Information shown
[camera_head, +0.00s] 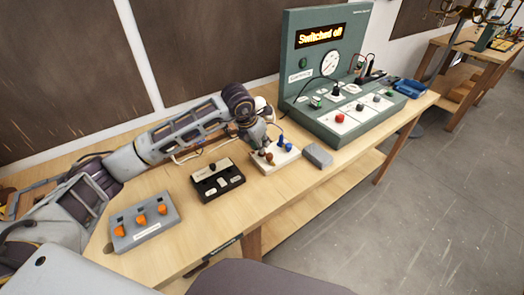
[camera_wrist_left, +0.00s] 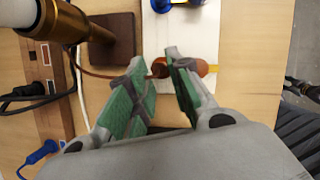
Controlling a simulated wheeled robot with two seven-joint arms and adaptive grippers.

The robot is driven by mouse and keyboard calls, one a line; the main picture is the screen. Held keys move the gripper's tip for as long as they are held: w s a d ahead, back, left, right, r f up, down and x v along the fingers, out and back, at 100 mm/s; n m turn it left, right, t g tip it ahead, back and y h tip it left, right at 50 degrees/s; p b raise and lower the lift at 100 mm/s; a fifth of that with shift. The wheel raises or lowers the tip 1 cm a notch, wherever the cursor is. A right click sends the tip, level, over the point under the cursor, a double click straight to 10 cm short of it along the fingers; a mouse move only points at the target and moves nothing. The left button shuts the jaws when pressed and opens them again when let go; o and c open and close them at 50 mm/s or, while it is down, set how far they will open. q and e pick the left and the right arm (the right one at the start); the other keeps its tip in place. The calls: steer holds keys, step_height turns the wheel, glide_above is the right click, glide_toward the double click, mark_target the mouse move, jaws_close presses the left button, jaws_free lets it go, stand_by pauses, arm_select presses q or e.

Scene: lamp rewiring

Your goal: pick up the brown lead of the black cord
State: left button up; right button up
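The black cord's brown lead (camera_wrist_left: 98,74) runs from the left to between my left gripper's fingertips in the left wrist view. My left gripper (camera_wrist_left: 160,70) has green-padded fingers standing apart, with a brown piece in the gap; I see no firm grip on it. An orange-brown part (camera_wrist_left: 204,68) shows just right of the right finger, over a white block (camera_wrist_left: 190,30). In the head view, the left gripper (camera_head: 264,149) points down over this white block (camera_head: 285,157), hiding part of its brown side. A blue plug (camera_head: 280,138) stands on the block. My right gripper is not in view.
A black switch box (camera_head: 217,182) and a grey box with orange knobs (camera_head: 143,222) stand left of the block. A small grey box (camera_head: 318,155) and the green test panel (camera_head: 345,108) stand right. A brass lamp stem (camera_wrist_left: 68,22) is close left in the wrist view.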

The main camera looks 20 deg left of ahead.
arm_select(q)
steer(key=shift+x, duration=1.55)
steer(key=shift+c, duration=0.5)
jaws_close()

What is expected
Begin at the first line of the data above and repeat each line exactly, stopping after the line containing "Controlling a simulated". Omit the pictures.

Result
[camera_head, +0.00s] 
[camera_wrist_left, +0.00s] 
Controlling a simulated wheeled robot with two seven-joint arms and adaptive grippers.

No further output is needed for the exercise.